-------- RECORDED DATA
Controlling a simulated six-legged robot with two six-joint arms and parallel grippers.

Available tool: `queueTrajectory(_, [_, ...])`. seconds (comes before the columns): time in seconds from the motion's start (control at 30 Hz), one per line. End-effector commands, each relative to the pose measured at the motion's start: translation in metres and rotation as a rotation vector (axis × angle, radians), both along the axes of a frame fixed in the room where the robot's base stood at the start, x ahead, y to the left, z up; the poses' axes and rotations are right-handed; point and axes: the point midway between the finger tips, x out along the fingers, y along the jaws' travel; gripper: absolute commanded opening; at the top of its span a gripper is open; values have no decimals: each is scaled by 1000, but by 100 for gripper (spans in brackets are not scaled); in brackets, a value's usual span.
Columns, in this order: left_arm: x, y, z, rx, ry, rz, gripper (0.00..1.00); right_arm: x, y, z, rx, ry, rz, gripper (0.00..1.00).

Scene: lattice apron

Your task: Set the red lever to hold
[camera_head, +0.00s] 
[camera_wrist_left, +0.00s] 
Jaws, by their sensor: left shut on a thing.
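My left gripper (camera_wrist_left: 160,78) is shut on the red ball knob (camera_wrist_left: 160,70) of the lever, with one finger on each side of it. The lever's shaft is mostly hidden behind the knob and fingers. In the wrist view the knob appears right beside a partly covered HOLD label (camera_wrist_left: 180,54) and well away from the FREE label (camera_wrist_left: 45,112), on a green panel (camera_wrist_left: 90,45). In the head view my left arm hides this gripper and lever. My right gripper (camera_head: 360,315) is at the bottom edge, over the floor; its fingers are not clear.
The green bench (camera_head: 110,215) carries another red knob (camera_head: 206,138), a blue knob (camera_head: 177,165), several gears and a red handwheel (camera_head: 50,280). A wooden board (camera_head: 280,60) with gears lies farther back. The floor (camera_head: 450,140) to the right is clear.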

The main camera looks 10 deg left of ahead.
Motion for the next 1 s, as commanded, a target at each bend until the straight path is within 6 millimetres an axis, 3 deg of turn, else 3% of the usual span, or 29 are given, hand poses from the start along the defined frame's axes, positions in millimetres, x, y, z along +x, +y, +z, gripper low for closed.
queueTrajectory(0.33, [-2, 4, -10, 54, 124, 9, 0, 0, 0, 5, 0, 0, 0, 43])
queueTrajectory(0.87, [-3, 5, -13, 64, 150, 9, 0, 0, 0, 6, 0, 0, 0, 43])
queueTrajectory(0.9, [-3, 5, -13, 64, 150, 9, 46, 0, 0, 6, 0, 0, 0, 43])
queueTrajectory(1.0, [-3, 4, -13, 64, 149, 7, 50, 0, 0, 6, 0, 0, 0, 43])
----------------
DESCRIPTION OF THE TASK: Retype only this portion of the data above: the line containing "[camera_wrist_left, +0.00s]", the line containing "The main camera looks 10 deg left of ahead.", and all lines between them, exactly.

OUTPUT:
[camera_wrist_left, +0.00s] 
Jaws, by their sensor: left shut on a thing.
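My left gripper (camera_wrist_left: 160,78) is shut on the red ball knob (camera_wrist_left: 160,70) of the lever, with one finger on each side of it. The lever's shaft is mostly hidden behind the knob and fingers. In the wrist view the knob appears right beside a partly covered HOLD label (camera_wrist_left: 180,54) and well away from the FREE label (camera_wrist_left: 45,112), on a green panel (camera_wrist_left: 90,45). In the head view my left arm hides this gripper and lever. My right gripper (camera_head: 360,315) is at the bottom edge, over the floor; its fingers are not clear.
The green bench (camera_head: 110,215) carries another red knob (camera_head: 206,138), a blue knob (camera_head: 177,165), several gears and a red handwheel (camera_head: 50,280). A wooden board (camera_head: 280,60) with gears lies farther back. The floor (camera_head: 450,140) to the right is clear.

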The main camera looks 10 deg left of ahead.

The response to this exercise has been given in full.